To implement distribution you need to add servers, duplicate the application across them, and implement load balancing. For load balancing, you can use Network Load Balancing (NLB), a service included with all editions of Windows Server® 2003. With NLB, every server is an equal partner in the load-balancing relationship. They all use the same algorithm for balancing, and they all listen on a shared virtual IP address for all traffic. Based on the load-balancing algorithm, each server knows which server should be working on a given request. Each server in the cluster sends out a heartbeat to let the other servers know it is alive. When a server fails, the heartbeat for that server stops and the other servers compensate automatically.

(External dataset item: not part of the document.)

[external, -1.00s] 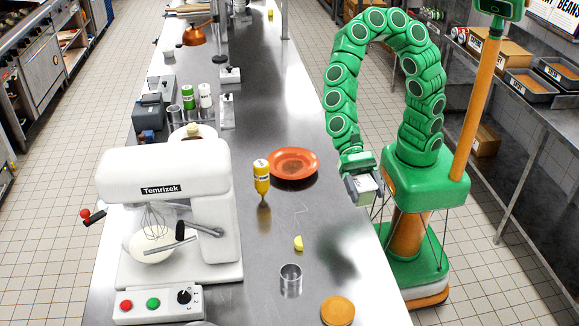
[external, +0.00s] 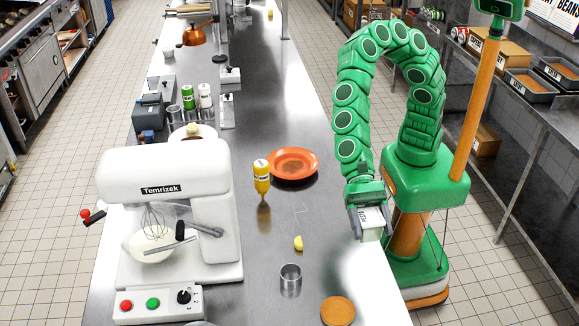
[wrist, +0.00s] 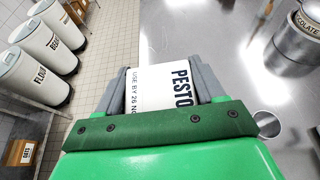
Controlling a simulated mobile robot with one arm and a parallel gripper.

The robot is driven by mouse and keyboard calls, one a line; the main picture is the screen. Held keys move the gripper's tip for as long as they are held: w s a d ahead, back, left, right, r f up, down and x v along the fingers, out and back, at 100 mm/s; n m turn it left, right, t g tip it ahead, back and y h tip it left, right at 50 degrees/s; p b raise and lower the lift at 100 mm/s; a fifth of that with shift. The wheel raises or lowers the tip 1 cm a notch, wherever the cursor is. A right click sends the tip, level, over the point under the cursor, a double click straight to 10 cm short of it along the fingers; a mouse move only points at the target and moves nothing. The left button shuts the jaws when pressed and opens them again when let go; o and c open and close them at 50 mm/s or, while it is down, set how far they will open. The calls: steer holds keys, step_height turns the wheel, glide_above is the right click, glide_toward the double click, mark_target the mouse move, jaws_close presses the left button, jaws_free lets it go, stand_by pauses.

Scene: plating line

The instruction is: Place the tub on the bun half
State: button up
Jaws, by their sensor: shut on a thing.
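The tub (external: 373,226) is white with a dark label; in the wrist view the tub (wrist: 150,90) reads PESTO. My gripper (external: 369,221) is shut on it, with one grey finger on each side. It holds the tub in the air at the right edge of the steel counter. The bun half (external: 338,310) is a flat orange-brown disc lying on the counter near the bottom of the external view. It is below and left of my gripper in that picture, apart from the tub. I cannot see the bun half in the wrist view.
A white mixer (external: 215,200) stands at the left. The counter around the bun half is mostly clear.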

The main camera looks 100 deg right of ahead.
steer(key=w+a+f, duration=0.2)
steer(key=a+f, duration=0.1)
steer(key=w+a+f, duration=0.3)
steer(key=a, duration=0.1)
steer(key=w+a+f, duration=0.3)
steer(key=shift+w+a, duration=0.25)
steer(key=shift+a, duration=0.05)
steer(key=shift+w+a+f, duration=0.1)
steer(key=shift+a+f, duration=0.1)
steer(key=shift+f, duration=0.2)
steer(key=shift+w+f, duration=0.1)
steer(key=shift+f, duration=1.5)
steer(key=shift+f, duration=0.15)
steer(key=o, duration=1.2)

NLB works well when you have a large number of users making fairly similar requests. However, the compensation mechanism does not work as well in a scenario when some requests create a much greater load than others. Fortunately, for that type of situation there are hardware load-balancing solutions available.


Ultimately, the challenge of effective distribution lies in eliminating affinity. For example, when you have only one Web server, storing session data there makes perfect sense. But if you have more than one Web server, where do you keep session information?

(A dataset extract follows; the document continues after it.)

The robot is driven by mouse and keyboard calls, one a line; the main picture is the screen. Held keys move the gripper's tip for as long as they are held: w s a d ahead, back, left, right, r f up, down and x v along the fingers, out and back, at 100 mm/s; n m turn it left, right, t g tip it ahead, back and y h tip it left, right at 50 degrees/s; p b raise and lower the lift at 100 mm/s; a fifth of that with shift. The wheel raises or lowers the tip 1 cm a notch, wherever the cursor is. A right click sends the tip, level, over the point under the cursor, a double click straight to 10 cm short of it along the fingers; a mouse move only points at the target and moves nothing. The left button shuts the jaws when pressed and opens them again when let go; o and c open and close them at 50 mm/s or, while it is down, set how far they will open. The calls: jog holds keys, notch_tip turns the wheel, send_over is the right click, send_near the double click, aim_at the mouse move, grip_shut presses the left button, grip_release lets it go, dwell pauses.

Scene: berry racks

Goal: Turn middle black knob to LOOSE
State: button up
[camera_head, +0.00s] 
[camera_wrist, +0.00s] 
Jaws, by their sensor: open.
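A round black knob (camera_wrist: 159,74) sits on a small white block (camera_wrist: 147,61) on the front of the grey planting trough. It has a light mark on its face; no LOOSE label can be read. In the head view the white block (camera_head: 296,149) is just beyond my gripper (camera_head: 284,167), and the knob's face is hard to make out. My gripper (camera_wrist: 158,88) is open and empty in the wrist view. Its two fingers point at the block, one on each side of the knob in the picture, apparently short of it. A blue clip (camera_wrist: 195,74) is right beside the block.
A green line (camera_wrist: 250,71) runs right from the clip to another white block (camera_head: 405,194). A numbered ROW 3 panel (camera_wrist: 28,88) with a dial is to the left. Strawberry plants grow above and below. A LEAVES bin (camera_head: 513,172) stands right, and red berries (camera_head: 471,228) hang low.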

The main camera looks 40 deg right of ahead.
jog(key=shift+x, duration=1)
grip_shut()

One approach is to keep it on the Web server and use affinity. Essentially, this means the first request from a given user is load balanced, and after that, all subsequent requests from that user/session are sent to the same server as the first request. This is a simple approach, every load balancing solution supports it, and in some cases it even makes sense.

In the long run, however, affinity creates grief. Keeping session data in-process may be fast, but if the ASP.NET worker process recycles, all those sessions are dead. And worker processes recycle for a lot of reasons. Under high load, IIS might recycle the worker process of ASP.NET because it thinks it's stuck. In fact, by default in IIS 6.0 a worker process is recycled every 23 hours. You can adjust it, but either way, your users are vulnerable to losing their session data while it is in-process. When you're small, this isn't that big a deal, but as your site gets bigger and busier it becomes a more significant issue. And there's more.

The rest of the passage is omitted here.